DATA SECTION -
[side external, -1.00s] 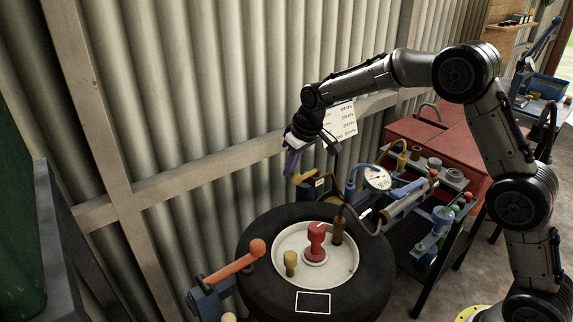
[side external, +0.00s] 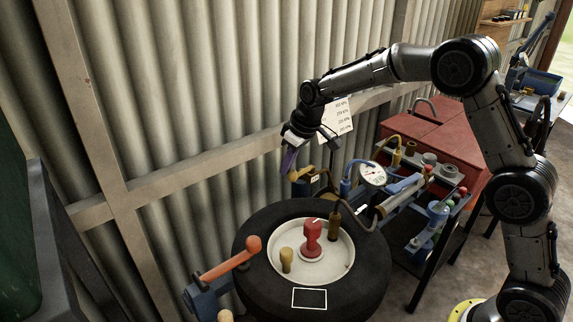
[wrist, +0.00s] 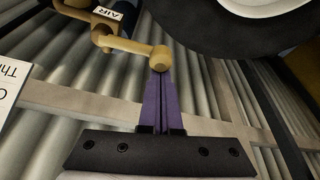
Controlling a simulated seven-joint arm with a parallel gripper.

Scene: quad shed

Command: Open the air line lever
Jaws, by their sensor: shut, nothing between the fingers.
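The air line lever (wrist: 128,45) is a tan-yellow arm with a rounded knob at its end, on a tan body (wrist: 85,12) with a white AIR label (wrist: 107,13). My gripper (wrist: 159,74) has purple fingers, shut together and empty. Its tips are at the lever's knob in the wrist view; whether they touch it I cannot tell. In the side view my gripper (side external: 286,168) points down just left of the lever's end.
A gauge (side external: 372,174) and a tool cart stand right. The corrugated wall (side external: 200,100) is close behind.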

* * *

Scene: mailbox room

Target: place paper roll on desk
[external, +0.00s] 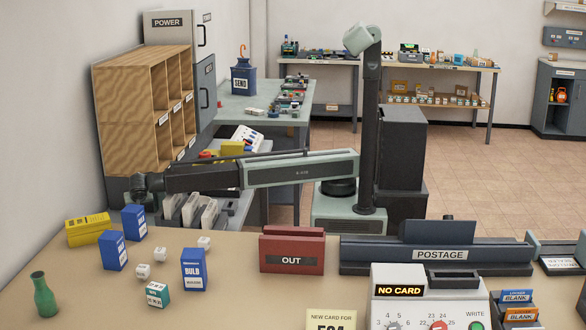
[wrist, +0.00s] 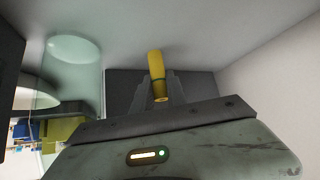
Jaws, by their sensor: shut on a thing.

---

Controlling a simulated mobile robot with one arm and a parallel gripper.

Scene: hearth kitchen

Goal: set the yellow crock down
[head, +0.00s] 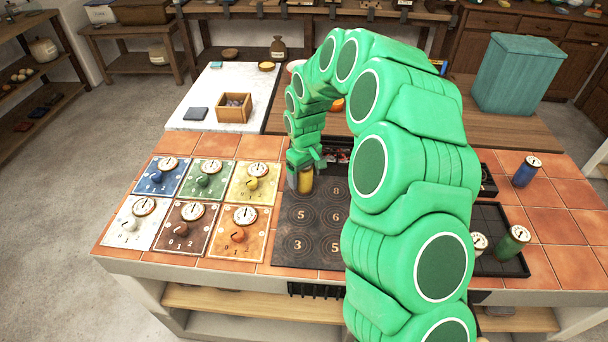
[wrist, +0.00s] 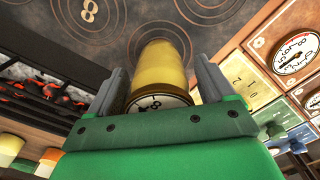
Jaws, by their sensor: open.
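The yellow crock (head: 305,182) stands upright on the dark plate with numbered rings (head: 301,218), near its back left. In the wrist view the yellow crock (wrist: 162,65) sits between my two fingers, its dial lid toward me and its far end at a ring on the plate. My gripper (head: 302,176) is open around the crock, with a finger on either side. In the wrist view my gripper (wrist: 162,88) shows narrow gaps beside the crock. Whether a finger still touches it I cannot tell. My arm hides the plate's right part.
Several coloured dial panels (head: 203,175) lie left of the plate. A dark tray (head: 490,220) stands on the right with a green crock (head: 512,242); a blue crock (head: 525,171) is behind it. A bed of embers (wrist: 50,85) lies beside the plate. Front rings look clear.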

EXERCISE -
Show the lines of the records that include the string "Controlling".

RESULT FOR THIS TASK -
Controlling a simulated seven-joint arm with a parallel gripper.
Controlling a simulated mobile robot with one arm and a parallel gripper.

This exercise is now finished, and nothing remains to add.